A planning tool for preliminary assessment of transportation infrastructure vulnerable to current and future flooding
The SLR inundation surfaces available for download on this page were created by the University of Florida GeoPlan Center using the United States Army Corps of Engineers (USACE) Sea-Level Change Curve Calculator (2015.46), USACE SLR projections (2013), National Oceanic and Atmospheric Administration (NOAA) SLR projections (2012), NOAA tide gauge data, NOAA tidal surfaces, and a 5-meter horizontal resolution Digital Elevation Model (DEM). SLR scenarios were mapped by county using local tide gauge data and sea level trends.
Inundation model outputs include a simple bathtub model and a modified bathtub model that applies a hydrologic connectivity filter to remove isolated inundated areas not connected to a major waterway. Additionally, some model outputs represent the approximate depth of flooding for a SLR scenario and other model outputs represent the extent of flooding for a SLR scenario. Both vector and raster formats of the SLR inundation surfaces are contained in the FGDB download.

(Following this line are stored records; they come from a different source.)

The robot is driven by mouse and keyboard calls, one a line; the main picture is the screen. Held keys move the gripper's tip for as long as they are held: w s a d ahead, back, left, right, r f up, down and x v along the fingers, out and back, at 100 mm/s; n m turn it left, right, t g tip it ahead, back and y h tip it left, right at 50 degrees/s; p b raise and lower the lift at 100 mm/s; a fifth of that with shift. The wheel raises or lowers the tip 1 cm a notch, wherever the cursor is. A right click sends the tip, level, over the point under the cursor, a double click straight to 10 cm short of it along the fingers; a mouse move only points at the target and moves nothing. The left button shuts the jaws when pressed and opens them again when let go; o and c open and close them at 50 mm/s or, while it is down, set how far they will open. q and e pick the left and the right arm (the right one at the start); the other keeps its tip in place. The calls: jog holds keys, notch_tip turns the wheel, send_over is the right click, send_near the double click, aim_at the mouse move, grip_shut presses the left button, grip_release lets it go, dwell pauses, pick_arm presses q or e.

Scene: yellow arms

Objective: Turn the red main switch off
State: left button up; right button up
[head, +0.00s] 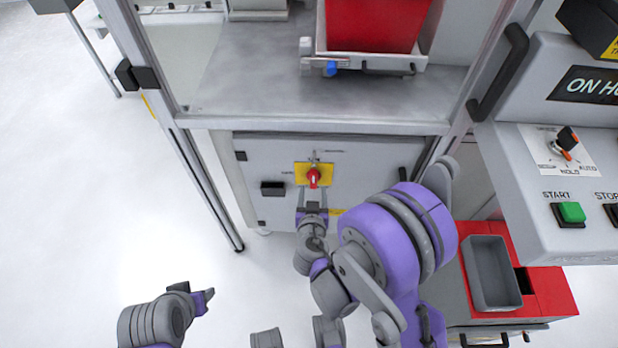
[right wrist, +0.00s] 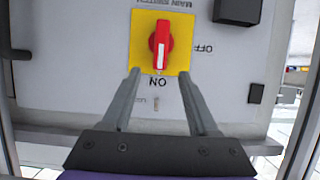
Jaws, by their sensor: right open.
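The red main switch (head: 313,178) sits on a yellow plate on the light grey cabinet front below the bench. In the right wrist view the red handle (right wrist: 160,45) stands upright in the picture, in line with the "ON" label below it; the upside-down "OFF" label is at the right. My right gripper (head: 313,190) is open in front of the switch. In the right wrist view its fingertips (right wrist: 160,72) lie on either side of the handle's lower end, with gaps; contact is not visible. My left gripper (head: 204,297) is low at the left, away from the cabinet; its jaws are unclear.
A black block (head: 272,188) sits on the panel left of the switch. The bench top (head: 250,80) overhangs above, with a red bin (head: 372,25) on it. A control box (head: 560,200) juts out at the right, above a grey tray (head: 477,285). Floor at the left is clear.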

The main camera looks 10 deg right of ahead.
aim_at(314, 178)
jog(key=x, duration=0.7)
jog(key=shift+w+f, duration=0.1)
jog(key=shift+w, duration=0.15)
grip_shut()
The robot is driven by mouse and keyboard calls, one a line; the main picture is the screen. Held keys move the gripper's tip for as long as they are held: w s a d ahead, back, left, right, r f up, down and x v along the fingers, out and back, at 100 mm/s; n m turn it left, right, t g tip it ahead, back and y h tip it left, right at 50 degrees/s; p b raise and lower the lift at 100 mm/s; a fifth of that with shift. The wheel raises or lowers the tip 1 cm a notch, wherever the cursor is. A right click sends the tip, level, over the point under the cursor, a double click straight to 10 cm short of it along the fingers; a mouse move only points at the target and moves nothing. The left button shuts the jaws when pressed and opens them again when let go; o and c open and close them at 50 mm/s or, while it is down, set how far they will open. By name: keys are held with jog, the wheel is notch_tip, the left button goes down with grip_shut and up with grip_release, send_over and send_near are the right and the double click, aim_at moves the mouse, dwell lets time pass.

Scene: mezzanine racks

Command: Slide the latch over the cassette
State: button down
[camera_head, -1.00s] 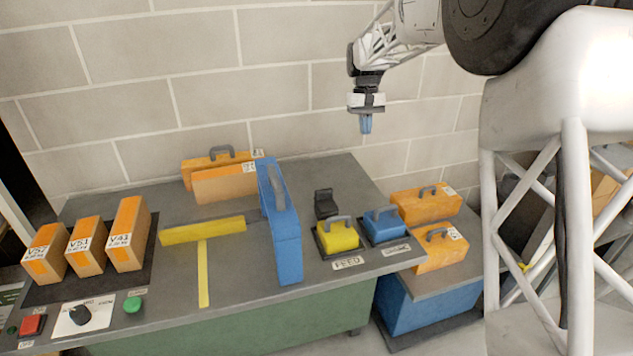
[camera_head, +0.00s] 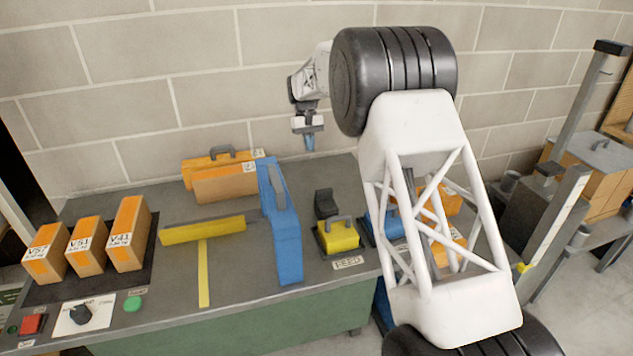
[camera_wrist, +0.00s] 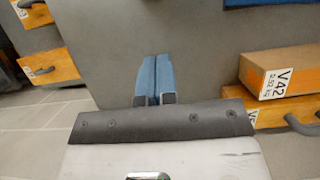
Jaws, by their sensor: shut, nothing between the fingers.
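A yellow block with a grey handle (camera_head: 338,236), which may be the cassette, sits on the bench at the FEED label (camera_head: 348,263). A dark upright piece (camera_head: 325,203), possibly the latch, stands just behind it and does not cover it. A blue block (camera_head: 392,225) to its right is partly hidden by my arm. My gripper (camera_head: 309,143) hangs above the back of the bench, apart from these pieces. In the wrist view its blue fingers (camera_wrist: 155,62) are together and empty, over bare grey surface.
A tall blue case (camera_head: 286,245) stands left of the yellow block. Orange cases (camera_head: 222,184) stand behind it by the wall. Several orange boxes (camera_head: 127,235) stand at the left. An orange box labelled V42 (camera_wrist: 285,75) shows in the wrist view.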

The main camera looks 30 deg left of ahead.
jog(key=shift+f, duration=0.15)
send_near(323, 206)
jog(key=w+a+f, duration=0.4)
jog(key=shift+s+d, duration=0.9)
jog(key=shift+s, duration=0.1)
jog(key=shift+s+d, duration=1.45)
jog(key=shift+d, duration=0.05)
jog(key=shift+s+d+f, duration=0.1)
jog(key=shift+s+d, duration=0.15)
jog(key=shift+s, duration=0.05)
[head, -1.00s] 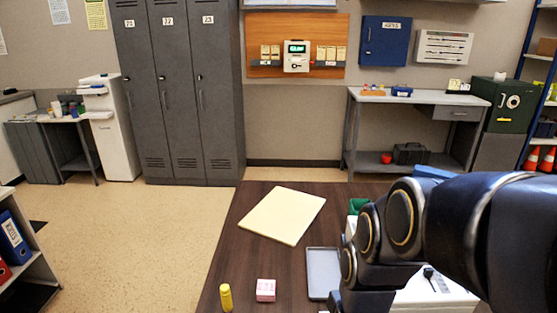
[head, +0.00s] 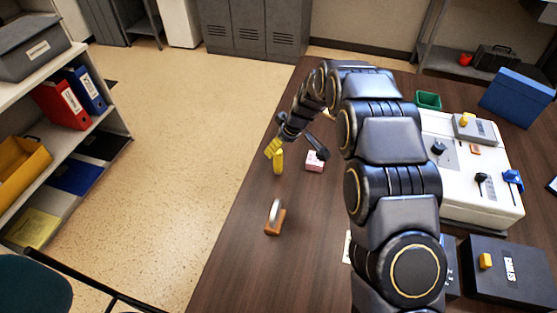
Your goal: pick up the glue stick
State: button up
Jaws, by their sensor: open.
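The glue stick, a small yellow cylinder (head: 278,163), stands upright on the dark wooden desk (head: 235,250) in the head view. My gripper (head: 296,153) reaches down over the desk from behind it. Its fingers are spread apart with nothing held between them. A dark finger shows on the right, close to the pink box, and a yellow part shows on the left, just above the glue stick. I cannot tell whether that yellow part touches the glue stick.
A wooden-based object (head: 275,220) lies nearer. A white unit (head: 485,205), a green bin (head: 428,99) and a dark box (head: 510,275) occupy the right. My arm hides part of the desk's middle.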

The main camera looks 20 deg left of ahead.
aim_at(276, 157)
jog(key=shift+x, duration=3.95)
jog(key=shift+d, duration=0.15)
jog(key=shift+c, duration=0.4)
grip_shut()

Each download contains a zipped ArcGIS 10.4.1 ESRI File Geodatabase (FGDB) with multiple inundation surfaces (feature classes) for one decade and one tidal datum. There are many feature classes included in each download (up to 30), so please read the document below carefully.
There are two types of transportation data that were analyzed for current and future flood exposure. The first type is Road Characteristics Inventory (RCI) data from the Florida Department of Transportation. The second type is Strategic Intermodal Systems (SIS) data from the Florida Department of Transportation. Both types were intersected against the SLR Inundation Surfaces to determine the amount and percentage of impact per road, rail, and highway segment and facility type. The RCI data is available for download by County and State, while the SIS data is only available for download by State. Each decade of transportation data includes analysis of five SLR projects.